▼
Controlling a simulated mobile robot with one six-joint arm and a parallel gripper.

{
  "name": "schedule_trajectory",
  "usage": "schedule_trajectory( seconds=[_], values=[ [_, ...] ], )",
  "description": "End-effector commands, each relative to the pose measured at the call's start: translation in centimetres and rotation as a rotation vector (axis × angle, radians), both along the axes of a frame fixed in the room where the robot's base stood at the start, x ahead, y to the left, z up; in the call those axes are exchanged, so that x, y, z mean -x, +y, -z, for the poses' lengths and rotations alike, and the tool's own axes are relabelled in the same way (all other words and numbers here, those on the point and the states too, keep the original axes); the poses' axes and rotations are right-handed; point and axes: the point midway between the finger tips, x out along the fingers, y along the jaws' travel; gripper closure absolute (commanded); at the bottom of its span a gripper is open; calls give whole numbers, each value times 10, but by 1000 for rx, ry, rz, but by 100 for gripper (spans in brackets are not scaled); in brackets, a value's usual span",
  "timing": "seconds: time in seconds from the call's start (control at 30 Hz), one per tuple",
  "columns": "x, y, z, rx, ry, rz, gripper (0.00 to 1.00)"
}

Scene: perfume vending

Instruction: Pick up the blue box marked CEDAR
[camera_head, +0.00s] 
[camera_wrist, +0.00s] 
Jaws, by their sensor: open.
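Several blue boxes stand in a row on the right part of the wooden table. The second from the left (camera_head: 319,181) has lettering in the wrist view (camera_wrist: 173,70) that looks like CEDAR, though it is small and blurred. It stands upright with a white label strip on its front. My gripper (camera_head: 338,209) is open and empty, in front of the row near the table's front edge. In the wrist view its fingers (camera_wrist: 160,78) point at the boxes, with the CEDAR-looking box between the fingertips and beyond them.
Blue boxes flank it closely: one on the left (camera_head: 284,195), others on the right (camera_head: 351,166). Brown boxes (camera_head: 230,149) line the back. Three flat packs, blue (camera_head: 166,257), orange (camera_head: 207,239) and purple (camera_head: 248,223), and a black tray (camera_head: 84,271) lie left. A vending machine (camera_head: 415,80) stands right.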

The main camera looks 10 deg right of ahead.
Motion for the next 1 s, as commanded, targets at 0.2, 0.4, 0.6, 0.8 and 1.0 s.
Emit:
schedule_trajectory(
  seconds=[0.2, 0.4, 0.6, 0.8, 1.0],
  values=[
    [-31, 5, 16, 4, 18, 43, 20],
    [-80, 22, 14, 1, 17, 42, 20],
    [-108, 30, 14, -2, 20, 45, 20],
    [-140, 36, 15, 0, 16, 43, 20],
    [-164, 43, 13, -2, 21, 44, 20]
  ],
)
▲
» **TASK DESCRIPTION**: Quote the data above in full, changing nothing.

» **CORRECT RESPONSE**:
Controlling a simulated mobile robot with one six-joint arm and a parallel gripper.

{
  "name": "schedule_trajectory",
  "usage": "schedule_trajectory( seconds=[_], values=[ [_, ...] ], )",
  "description": "End-effector commands, each relative to the pose measured at the call's start: translation in centimetres and rotation as a rotation vector (axis × angle, radians), both along the axes of a frame fixed in the room where the robot's base stood at the start, x ahead, y to the left, z up; in the call those axes are exchanged, so that x, y, z mean -x, +y, -z, for the poses' lengths and rotations alike, and the tool's own axes are relabelled in the same way (all other words and numbers here, those on the point and the states too, keep the original axes); the poses' axes and rotations are right-handed; point and axes: the point midway between the finger tips, x out along the fingers, y along the jaws' travel; gripper closure absolute (commanded); at the bottom of its span a gripper is open; calls give whole numbers, each value times 10, but by 1000 for rx, ry, rz, but by 100 for gripper (spans in brackets are not scaled); in brackets, a value's usual span",
  "timing": "seconds: time in seconds from the call's start (control at 30 Hz), one per tuple",
  "columns": "x, y, z, rx, ry, rz, gripper (0.00 to 1.00)"
}

Scene: perfume vending

Instruction: Pick up the blue box marked CEDAR
[camera_head, +0.00s] 
[camera_wrist, +0.00s] 
Jaws, by their sensor: open.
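Several blue boxes stand in a row on the right part of the wooden table. The second from the left (camera_head: 319,181) has lettering in the wrist view (camera_wrist: 173,70) that looks like CEDAR, though it is small and blurred. It stands upright with a white label strip on its front. My gripper (camera_head: 338,209) is open and empty, in front of the row near the table's front edge. In the wrist view its fingers (camera_wrist: 160,78) point at the boxes, with the CEDAR-looking box between the fingertips and beyond them.
Blue boxes flank it closely: one on the left (camera_head: 284,195), others on the right (camera_head: 351,166). Brown boxes (camera_head: 230,149) line the back. Three flat packs, blue (camera_head: 166,257), orange (camera_head: 207,239) and purple (camera_head: 248,223), and a black tray (camera_head: 84,271) lie left. A vending machine (camera_head: 415,80) stands right.

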The main camera looks 10 deg right of ahead.
Motion for the next 1 s, as commanded, targets at 0.2, 0.4, 0.6, 0.8 and 1.0 s.
Emit:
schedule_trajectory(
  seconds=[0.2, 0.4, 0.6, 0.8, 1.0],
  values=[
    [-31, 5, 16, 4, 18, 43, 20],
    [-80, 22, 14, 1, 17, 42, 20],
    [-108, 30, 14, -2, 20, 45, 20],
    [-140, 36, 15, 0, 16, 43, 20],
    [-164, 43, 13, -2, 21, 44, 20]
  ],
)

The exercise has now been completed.